* [To do] Write out, unaltered, each line from the top of the records below down to the line where "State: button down" appears, that line included.

* [Data listing]
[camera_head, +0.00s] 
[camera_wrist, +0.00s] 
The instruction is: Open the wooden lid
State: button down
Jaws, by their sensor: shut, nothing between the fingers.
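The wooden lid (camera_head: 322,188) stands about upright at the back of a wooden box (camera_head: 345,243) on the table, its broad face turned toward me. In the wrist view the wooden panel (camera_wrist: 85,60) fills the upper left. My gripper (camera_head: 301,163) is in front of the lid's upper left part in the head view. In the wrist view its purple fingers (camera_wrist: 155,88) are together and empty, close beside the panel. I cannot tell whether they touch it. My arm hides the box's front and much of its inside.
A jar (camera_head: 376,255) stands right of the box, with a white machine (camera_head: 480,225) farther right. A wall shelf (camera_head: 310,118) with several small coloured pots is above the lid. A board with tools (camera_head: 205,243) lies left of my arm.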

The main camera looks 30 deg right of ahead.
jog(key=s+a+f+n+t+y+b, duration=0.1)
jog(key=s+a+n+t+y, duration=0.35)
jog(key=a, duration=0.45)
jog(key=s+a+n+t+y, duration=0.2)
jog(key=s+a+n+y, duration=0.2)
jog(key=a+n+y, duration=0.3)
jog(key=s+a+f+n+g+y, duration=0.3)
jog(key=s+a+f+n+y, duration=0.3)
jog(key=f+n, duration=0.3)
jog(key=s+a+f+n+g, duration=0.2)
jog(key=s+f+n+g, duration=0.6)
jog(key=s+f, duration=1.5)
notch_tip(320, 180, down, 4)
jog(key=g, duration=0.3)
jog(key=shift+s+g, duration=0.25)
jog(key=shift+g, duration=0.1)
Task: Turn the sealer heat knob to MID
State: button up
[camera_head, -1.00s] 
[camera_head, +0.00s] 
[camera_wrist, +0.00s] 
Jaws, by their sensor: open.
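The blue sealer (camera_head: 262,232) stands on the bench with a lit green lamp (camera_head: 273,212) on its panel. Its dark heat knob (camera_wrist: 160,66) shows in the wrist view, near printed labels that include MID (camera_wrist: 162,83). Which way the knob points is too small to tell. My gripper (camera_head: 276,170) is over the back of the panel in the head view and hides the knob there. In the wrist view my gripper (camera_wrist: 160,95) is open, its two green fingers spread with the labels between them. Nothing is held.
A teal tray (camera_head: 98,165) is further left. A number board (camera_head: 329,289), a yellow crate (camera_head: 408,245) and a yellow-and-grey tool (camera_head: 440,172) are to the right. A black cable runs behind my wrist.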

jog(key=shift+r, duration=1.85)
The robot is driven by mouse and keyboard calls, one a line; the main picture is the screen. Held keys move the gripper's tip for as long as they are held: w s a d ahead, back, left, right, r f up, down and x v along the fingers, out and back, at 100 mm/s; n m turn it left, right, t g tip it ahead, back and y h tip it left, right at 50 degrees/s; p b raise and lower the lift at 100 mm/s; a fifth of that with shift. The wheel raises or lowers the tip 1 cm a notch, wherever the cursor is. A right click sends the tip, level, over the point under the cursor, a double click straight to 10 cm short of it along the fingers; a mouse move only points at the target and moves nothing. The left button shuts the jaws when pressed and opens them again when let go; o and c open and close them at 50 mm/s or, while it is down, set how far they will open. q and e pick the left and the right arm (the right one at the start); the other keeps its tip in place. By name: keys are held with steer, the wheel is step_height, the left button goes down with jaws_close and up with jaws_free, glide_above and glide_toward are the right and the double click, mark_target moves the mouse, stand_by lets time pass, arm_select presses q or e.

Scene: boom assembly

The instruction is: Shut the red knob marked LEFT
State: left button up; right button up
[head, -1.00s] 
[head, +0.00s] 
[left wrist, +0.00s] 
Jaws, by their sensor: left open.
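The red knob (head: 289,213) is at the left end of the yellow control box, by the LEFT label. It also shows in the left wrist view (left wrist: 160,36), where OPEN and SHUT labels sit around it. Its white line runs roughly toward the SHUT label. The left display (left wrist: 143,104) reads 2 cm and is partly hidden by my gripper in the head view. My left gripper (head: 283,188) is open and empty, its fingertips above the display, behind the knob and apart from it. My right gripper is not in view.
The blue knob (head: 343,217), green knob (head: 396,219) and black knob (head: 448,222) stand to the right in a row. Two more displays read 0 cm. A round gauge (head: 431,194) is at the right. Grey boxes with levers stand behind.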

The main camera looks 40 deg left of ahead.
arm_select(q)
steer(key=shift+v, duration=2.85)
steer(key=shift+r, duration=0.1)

* [Solution below]
[camera_head, +0.00s] 
[camera_wrist, +0.00s] 
The instruction is: Open the wooden lid
State: button down

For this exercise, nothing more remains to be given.